Cox had the sense to add to its "Bushism" story a Kerry gaffe from the same cycle, which none of the other media reported.

Sunday in Michigan, apparently forgetting he was no longer in Ohio, Kerry voiced support for "Buckeye football." The Ohio State Buckeyes are the University of Michigan's top rival.

As the boos reminded him he was no longer in Buckeye country, Kerry declared Michigan "a powerhouse of a team."

Yeah, every politician does that at one time or another. So do rock stars. I once saw Evan Dando get up on a club stage looking like he'd just rolled out of bed, and say into the mike, "where am I?" He got about 20 different answers. I don't think he ever really found out.

It's no reason Kerry shouldn't be president. Kerry's response to being caught in a slip is hard to judge from this meager account. But it seems like he might have just erased it, said the right thing, and pretend it never happened. Bush, at least, is capable of self-depriciating humor.

But ask yourself, honestly: if Bush said something that indicated he didn't know what state he was in, would it be found only buried in a third-string news service's story?

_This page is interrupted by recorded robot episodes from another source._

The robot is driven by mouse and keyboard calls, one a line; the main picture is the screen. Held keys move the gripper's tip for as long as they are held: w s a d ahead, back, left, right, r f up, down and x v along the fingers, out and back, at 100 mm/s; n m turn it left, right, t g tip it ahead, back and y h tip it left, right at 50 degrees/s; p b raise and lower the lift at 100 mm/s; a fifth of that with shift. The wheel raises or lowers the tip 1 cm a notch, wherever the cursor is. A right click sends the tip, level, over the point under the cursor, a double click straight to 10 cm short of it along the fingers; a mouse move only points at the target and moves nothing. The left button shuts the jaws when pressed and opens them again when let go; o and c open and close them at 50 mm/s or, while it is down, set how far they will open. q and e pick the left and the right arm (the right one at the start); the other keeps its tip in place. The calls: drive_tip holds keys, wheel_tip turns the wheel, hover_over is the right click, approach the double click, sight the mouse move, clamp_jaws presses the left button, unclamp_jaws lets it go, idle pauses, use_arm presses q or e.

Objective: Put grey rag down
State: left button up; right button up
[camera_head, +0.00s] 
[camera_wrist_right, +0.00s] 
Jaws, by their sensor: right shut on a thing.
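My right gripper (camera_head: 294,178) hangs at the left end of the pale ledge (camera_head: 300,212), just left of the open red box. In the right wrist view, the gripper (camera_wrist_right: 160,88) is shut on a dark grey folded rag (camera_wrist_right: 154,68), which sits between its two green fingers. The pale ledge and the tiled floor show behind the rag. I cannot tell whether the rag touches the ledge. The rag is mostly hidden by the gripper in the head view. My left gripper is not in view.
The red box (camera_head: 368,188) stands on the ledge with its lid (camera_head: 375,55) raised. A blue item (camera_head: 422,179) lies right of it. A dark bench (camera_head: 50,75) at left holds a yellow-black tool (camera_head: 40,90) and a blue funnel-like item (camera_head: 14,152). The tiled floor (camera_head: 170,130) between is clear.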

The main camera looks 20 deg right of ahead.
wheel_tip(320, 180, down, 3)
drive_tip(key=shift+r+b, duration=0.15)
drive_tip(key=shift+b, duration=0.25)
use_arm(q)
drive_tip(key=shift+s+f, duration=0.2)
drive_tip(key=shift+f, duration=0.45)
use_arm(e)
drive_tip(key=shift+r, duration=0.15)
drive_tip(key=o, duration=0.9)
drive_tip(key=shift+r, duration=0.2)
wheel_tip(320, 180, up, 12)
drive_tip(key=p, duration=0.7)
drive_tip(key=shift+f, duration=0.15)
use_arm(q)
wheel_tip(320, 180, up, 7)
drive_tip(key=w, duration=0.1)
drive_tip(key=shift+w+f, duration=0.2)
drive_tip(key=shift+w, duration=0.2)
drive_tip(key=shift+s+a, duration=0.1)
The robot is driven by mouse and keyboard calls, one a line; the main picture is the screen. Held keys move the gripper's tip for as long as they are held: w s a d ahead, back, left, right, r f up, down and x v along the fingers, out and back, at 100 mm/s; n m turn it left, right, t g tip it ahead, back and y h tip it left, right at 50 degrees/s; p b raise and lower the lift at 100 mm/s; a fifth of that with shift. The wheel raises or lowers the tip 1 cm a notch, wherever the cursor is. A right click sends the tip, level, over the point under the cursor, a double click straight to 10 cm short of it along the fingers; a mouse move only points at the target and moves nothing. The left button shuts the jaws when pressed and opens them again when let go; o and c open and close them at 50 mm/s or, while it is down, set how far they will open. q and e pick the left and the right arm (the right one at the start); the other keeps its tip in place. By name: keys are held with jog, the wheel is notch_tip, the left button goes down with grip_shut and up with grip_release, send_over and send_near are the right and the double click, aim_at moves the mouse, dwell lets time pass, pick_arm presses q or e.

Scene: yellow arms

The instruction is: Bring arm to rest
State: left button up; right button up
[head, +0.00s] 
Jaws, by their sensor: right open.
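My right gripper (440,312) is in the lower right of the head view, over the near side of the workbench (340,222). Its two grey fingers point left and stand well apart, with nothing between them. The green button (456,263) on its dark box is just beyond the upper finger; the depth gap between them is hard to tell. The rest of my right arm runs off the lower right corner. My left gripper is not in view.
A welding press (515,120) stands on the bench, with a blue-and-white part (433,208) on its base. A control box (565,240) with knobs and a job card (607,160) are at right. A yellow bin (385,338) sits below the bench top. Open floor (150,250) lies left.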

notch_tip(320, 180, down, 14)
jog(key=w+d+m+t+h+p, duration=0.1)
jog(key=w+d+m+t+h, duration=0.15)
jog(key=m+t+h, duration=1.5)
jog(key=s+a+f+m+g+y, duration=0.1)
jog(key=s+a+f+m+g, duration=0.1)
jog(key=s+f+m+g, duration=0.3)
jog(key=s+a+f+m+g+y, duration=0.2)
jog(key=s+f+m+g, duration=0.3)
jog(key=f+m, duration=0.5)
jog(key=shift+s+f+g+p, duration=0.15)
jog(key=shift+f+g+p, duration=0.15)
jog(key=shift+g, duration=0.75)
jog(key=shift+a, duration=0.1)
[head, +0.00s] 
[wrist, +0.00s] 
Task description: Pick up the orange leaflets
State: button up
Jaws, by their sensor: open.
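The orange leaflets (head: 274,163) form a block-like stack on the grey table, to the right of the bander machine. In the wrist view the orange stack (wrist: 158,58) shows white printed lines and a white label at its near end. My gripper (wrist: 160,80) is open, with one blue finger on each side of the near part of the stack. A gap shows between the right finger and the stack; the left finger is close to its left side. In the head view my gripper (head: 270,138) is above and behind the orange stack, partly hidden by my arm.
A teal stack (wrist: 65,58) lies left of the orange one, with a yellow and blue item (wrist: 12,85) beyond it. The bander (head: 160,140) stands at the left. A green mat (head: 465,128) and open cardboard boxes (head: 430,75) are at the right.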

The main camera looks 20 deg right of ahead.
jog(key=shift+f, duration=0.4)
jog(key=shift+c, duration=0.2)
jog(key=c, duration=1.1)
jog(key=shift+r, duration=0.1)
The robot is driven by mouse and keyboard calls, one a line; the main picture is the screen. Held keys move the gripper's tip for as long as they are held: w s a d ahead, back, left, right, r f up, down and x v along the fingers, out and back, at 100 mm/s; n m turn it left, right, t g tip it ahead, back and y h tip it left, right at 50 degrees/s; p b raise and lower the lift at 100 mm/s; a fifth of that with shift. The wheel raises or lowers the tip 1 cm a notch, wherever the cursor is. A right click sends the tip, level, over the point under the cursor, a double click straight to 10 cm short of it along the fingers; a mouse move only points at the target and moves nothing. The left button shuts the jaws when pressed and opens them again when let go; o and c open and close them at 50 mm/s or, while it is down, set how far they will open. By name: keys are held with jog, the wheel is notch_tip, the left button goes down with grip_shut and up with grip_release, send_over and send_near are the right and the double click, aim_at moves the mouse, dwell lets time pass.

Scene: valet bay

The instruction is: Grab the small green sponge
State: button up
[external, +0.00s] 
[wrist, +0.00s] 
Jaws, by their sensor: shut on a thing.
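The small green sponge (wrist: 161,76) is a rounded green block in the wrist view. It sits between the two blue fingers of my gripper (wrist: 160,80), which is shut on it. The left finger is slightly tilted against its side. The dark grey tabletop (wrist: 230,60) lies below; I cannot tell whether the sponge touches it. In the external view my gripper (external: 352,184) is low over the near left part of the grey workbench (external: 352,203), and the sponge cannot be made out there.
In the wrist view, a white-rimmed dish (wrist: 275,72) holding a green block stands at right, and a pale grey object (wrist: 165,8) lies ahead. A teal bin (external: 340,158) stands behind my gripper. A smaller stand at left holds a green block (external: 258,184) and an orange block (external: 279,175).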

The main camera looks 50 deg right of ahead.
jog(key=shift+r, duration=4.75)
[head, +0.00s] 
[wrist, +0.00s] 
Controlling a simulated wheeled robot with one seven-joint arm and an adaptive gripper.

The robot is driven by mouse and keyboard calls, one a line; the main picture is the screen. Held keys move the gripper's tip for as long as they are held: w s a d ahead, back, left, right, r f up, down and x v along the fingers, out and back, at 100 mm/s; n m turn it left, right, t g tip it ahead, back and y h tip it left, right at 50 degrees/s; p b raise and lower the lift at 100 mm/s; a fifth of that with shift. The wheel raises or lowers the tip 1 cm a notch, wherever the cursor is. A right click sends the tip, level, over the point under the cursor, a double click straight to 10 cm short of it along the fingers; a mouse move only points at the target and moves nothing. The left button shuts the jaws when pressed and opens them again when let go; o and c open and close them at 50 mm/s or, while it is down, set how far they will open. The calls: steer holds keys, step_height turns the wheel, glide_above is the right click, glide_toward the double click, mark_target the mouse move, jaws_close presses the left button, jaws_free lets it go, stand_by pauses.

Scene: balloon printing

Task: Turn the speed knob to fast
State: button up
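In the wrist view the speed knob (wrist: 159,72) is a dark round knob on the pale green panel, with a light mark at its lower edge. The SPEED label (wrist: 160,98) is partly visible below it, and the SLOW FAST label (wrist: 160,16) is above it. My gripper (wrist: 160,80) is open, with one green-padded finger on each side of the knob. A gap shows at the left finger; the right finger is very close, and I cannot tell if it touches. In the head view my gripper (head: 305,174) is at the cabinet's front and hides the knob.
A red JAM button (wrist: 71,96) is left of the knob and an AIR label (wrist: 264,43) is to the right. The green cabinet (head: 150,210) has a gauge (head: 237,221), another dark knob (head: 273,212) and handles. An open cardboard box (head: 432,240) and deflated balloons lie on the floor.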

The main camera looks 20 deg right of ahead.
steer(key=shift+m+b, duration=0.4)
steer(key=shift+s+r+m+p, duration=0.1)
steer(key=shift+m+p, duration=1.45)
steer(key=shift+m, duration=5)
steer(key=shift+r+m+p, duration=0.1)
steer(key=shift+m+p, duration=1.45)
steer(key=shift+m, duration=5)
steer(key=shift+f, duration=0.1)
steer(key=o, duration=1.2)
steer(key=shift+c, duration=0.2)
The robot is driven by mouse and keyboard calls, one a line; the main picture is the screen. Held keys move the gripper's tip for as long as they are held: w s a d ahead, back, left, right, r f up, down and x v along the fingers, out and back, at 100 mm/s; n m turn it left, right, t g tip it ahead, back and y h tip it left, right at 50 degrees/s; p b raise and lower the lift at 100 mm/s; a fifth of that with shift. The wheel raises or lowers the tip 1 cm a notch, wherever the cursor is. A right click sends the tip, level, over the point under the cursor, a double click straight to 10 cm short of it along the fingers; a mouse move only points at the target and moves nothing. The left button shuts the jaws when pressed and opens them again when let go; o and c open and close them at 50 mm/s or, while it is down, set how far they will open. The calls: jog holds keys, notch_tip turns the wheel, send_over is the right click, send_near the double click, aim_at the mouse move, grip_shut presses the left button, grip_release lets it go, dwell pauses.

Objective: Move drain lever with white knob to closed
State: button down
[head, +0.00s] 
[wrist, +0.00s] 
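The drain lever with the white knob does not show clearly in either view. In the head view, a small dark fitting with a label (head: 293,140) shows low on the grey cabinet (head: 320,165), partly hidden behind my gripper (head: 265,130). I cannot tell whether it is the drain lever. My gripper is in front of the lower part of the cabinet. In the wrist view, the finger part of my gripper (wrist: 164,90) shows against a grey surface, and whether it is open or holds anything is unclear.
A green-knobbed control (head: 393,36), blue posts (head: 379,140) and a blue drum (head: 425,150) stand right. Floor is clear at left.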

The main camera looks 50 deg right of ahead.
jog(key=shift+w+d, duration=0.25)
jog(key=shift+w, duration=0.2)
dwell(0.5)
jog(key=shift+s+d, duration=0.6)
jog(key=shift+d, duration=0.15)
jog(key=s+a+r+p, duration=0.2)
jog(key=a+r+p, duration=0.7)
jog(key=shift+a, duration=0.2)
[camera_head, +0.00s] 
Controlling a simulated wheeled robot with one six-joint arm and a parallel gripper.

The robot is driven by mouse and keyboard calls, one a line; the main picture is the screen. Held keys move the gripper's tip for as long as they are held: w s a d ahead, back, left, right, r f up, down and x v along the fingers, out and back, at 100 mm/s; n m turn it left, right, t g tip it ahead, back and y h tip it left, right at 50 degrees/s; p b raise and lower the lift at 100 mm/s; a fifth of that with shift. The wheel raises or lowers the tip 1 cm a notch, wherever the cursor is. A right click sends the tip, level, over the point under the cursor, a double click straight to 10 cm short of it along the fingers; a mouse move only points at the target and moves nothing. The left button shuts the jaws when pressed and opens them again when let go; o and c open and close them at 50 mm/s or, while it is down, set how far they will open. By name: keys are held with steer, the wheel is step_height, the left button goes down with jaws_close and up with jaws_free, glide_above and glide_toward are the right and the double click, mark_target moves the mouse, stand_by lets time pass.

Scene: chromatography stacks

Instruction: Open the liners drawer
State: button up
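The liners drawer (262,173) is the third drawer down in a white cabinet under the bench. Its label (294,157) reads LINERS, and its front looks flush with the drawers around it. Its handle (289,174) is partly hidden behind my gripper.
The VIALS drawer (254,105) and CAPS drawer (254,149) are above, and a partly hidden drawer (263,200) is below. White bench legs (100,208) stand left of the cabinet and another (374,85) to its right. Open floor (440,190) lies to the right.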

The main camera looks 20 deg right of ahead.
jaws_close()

In that ubiquitous Jib-Jab parody of the election, with Flash animation Bush and Kerry singing to the tune of "This Land is Your Land," Bush's verbal awkwardness is one of Kerry's main attacks, while the cartoon Bush mocks the cartoon Kerry for his "flip-flops."

But that's not quite right. The emphasis on Kerry's "flip-flops" comes from Bush, Cheney, Rove, et al. It's part of their political campaign, right or wrong, while the media debates whether having a candidate who never changes his mind is worse than having one who always does. But that debate is one step removed from the source of the meme.

The "Bush can't speak right" meme, by contrast, comes right from the media. The national Democratic Party doesn't have to sully its hands making fun of the man's colloquial pronunciations. The AP does it for them.

Which is more relevant to the election, Kerry's decision-making qualities or Bush's problems with grammar? After all, we already know we can survive four years of Bush's mangled English.